Last season was a triumph for Reihana, a phlegmatic son of Hamilton on New Zealand's North Island. He was the PRA Players' Player, the Premiership's Overseas Player of the Year, and the league's joint top try scorer with 13 in a team who outstripped all others in that department.
This season? Don't ask. After the brightest of starts, Northampton's stock has slumped in a sequence of Black Saturdays and Sundays, including a morale-shredding three home defeats to Gloucester, Wasps and Sale, with nearly seven hours spent shy of the goal-line.
Almost needless to say, there have been injuries to international players - it is the curse of every Premiership club - including fly-half Paul Grayson, who broke a hand early in the first of the defeats.
The response of coach Alan Solomons prompted the more extreme among Northampton's following to start up a "sack Solomons" petition on the club's website (it was swiftly deleted). The South African, who succeeded Wayne Smith in the summer, switched Grayson's natural deputy, Shane Drahm, from fly-half to full-back, dropped the prolific wing Ben Cohen (29 tries in 43 Tests; 37 in 109 Premiership matches) and moved Reihana, without a first-team appearance at fly-half in five years, to No 10.
Solomons explained: "Drahmy's form dipped to such an extent in the Wasps game [three weeks ago] that we had to do something about it." Reihana, by his own admission a specialist full-back or wing, said: "I'm not too sure what went on with Ben, but he's back in the team now, he's an exceptional player and a good person. As for me, it was a good challenge and I enjoyed it." The past tense refers to Drahm's recall to the pivotal position for this afternoon's Heineken Cup opener in Glasgow: no Shane was no gain.
Those who advocate a coaching clear-out after seven matches - the first two against Bath and Harlequins were won with maximum points - have been quick to write off the season. The counter argument is that while the Heineken Cup grouping with Toulouse and Llanelli Scarlets looks daunting, Saints' next three Premiership fixtures are against fellow stragglers Leeds, London Irish and Worcester. The Powergen Cup is another possible route to Europe if the team can find some form. But England front rowers Steve Thompson and Robbie Morris are crocked, and today there are fresh absentees in the South African lock Selborne Boome and the England Under-21 centre Mark Tucker.

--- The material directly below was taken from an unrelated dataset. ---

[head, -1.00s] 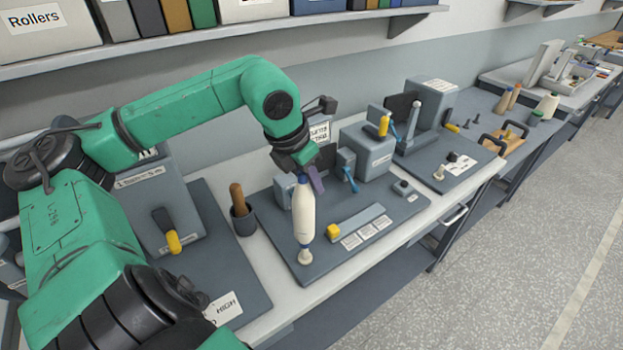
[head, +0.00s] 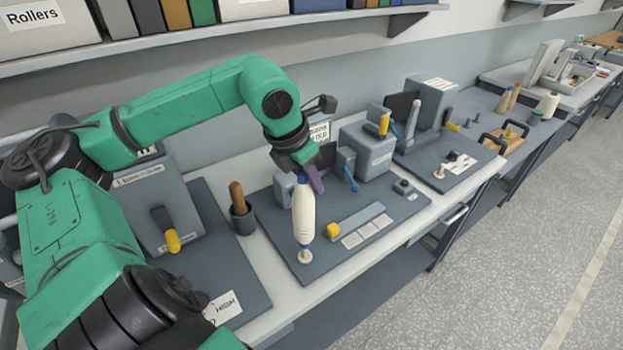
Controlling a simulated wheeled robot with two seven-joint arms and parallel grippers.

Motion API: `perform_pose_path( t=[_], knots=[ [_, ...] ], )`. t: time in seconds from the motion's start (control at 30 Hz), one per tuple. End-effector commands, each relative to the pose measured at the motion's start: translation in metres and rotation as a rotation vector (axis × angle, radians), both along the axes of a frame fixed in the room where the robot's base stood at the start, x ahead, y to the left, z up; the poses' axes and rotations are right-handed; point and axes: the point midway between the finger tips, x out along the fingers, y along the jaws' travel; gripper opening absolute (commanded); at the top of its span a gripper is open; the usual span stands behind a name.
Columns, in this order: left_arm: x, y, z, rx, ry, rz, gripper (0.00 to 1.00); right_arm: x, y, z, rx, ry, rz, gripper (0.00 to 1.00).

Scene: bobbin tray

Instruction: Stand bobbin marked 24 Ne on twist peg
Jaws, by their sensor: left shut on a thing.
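My right gripper is not in view.
A dark cup with a brown wooden handle (head: 237,196) stands left of the board. A yellow knob (head: 333,230) is close to the bobbin's right. A grey block machine (head: 367,152) stands behind. Another board with a pale peg (head: 439,172) lies farther right.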

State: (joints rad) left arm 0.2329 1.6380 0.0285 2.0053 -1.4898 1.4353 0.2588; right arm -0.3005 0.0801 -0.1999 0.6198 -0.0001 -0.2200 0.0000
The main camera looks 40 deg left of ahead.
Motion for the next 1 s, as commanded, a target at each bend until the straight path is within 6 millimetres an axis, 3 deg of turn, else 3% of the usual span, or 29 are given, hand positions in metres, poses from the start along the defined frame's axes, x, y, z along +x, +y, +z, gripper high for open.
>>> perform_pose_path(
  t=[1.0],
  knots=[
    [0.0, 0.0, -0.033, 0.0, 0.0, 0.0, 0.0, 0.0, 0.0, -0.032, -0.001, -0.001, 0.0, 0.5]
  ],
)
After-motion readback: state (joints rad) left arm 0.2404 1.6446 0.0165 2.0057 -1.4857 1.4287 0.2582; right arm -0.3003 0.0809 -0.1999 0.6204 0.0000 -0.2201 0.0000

Northampton have a fine stadium, with ambitions to match. Thus far, their usually voluble owner, Keith Barwell, has kept his counsel. Reihana, for his part, pays scant attention to the carpers. "People have opinions but no one really knows our game plan except for us. Last week against Sale, we threw away silly penalties and they scored a couple of soft tries to finish it off. It's nothing to do with coaching ability, it's about individuals making errors. We know that and we're working really hard to pick up on those. I've never had so many losses in a row, but it's not solved by changing your whole game plan."
In a division of 12 teams, there is a paper-thin margin between success and failure. Northampton have been on the wrong end of the "too good to go down" argument once before, when Grayson, Matt Dawson, Tim Rodber and company clattered embarrassingly through the trapdoor in 1995. They responded by winning promotion without losing a match, and landed the Heineken Cup in 2000.
The current crop is led by an ex-Springbok captain Corne Krige, one of a raft of overseas signings. Reihana, who will return to New Zealand next May, believes the new arrivals should be cut some slack. The Premiership, he says, is more confrontational up front than in Super 12 and the provincial competitions down south.
Then there is the personal aspect. "When you come here, it's you and your wife and you wake up each day and realise 'it's just us', with no family around for support. Fair enough, no one makes you take it on, but for the first two months it's tough. Sometimes you think are up for it, but inside you somewhere it just does something to you and you may not perform to the best of your ability. It's a lot harder out there than you think."